The average monthly gross wage in the automotive sector of Slovakia is €1,400 to €1,600. At the same time, in Belgium, this amounts to €4,500-5,000+, depending on shift work & collective agreements forced through by strong labor unions.

With a strong industrial heritage, skilled engineers, and lower labor costs compared to those in Western Europe, Slovakia strikes a compelling balance of cost competitiveness. That’s especially beneficial for high-volume EVs and smaller cars, such as the Kia EV4 or the Peugeot 208.

Still, quality has been consistently ranked at par with Western plants even for high-end models. VW, for instance, produces premium SUVs like the Porsche Cayenne and Audi Q7 in Bratislava. And Slovakia is often described as “Germany’s extended workbench”, benefiting from German engineering oversight.
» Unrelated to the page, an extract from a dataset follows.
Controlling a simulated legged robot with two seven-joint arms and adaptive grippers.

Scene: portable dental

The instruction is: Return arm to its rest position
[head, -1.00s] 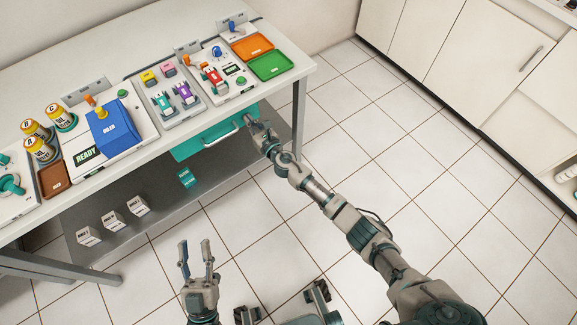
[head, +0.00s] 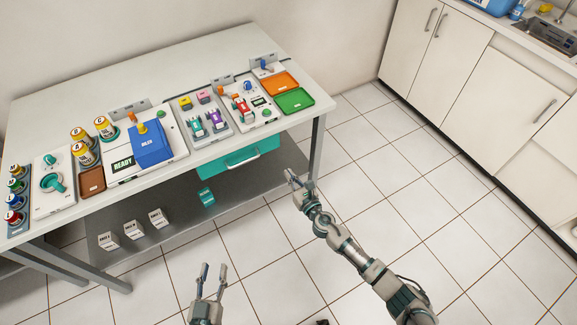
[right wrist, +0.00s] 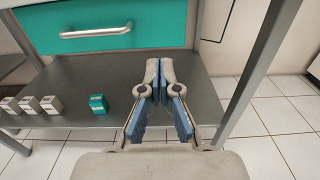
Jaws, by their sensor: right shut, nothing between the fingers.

€81,000 subsidies per job created

And there are the government subsidies and incentives. Belgium has a corporate tax rate of 25%, which is slightly above the EU average of 21-21.5% and lower than those of Germany (29.9%) and Portugal (31.5%). A few EU countries offer significantly lower rates, such as Hungary (9%), Ireland (12.5%), Cyprus (12.5%), and Bulgaria (10%), which are among the lowest in the EU.
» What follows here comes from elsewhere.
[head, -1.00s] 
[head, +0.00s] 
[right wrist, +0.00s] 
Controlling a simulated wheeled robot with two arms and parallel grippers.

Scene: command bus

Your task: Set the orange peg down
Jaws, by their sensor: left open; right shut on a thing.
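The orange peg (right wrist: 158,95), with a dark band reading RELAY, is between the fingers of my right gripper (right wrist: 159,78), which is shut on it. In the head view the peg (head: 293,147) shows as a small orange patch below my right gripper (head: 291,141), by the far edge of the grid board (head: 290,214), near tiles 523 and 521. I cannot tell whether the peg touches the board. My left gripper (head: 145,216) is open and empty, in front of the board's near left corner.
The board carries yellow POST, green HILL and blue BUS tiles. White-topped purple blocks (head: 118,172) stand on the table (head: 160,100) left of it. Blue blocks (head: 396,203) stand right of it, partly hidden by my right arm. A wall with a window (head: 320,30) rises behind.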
Slovakia, on the other hand, has a flat corporate tax rate of 21%, but investment incentives often reduce the effective rate. Up to 25-35% of eligible costs can be covered, depending on the region.

Example: Volvo’s new Košice EV plant required an investment of €1.2 billion in 2022, of which €267 million was in Slovak/EU-approved subsidies, or roughly 22% of the total. If you compare that to the jobs to be created, some 3,300, that would be roughly €81,000 per job in subsidies.

Belgium does not typically hand out massive direct subsidies like Slovakia. Instead, it offers R&D tax deductions, innovation income deduction, and wage subsidies for night shifts or older workers.

If you translate that for Volvo in Belgium, with 6,500 employees, support is often €10-20k per job annually in tax relief, but not like the giant one-off subsidies in Slovakia.